A better cadence to the Tariff Tango and a solid jobs report combined to send stocks higher, with the S&P 500 reaching its highest level since late February.

Trading got off to a “he said, Xi said” start following Trump’s accusation that China had violated a temporary trade truce, but the presidents of the world’s two largest economies had a “very good phone call” on Thursday, which led to an agreement for members of the Trump administration to meet Chinese officials in London on June 9.

The labor market data was mixed. The pace of private hiring reached its lowest level since March 2023, while the May nonfarm payrolls report came in slightly stronger than expected. Traders embraced the reports to support a Goldilocks outlook of not too hot and not too cold.

The S&P 500 added 1.5%, the Nasdaq Composite climbed 2.2%, and the Russell 2000 was the biggest winner, gaining 3.2%. Advancing issues doubled declining issues, Crude Oil bounced over 5%, Gold added 1%, and bond yields rose modestly. In short, no gloom in June, at least through the first week.

On the Chicago Sports Scene, the sun is shining brightly on the North Side as the Cubs continue their winning ways, while it is gloomy on the South Side. The Sky is overcast in the WNBA, as our Sky lost by 27 at home to the Indiana Fever.

This Week

In addition to further trade developments, traders will focus on inflation data.

U.S. and Chinese trade officials are set to meet in London on Monday.
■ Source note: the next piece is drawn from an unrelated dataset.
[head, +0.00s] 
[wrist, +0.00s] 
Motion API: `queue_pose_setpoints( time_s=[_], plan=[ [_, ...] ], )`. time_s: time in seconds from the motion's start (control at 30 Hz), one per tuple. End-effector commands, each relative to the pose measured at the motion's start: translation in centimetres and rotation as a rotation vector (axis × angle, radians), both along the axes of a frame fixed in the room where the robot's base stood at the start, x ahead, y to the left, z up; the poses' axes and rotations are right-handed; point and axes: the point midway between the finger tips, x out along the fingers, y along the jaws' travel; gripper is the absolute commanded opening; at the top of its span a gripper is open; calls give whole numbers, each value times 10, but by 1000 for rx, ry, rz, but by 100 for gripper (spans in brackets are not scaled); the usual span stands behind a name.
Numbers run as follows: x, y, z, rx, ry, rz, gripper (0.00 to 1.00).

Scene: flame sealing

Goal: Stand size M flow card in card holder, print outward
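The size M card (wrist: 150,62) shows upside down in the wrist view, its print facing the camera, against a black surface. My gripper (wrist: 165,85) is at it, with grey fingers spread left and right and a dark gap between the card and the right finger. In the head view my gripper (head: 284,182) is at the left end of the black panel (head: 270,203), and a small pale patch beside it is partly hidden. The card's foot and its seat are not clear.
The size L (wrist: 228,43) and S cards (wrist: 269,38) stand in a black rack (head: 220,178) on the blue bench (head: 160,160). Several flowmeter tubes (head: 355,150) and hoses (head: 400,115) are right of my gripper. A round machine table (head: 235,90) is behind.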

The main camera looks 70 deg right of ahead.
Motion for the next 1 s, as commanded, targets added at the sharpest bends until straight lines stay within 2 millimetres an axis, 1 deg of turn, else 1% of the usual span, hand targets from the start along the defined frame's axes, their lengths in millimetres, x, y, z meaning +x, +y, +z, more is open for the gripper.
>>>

The last round of discussions resulted in a temporary trade truce, boosting market sentiment, but the tone is subject to violent twists and turns.

Turning to the economic calendar, traders will receive May readings for the consumer and producer price indexes. Expectations are for continued relatively tame readings. Unfortunately, the Fed is unlikely to lower interest rates regardless of the reading, as they remain concerned about the uncertain future.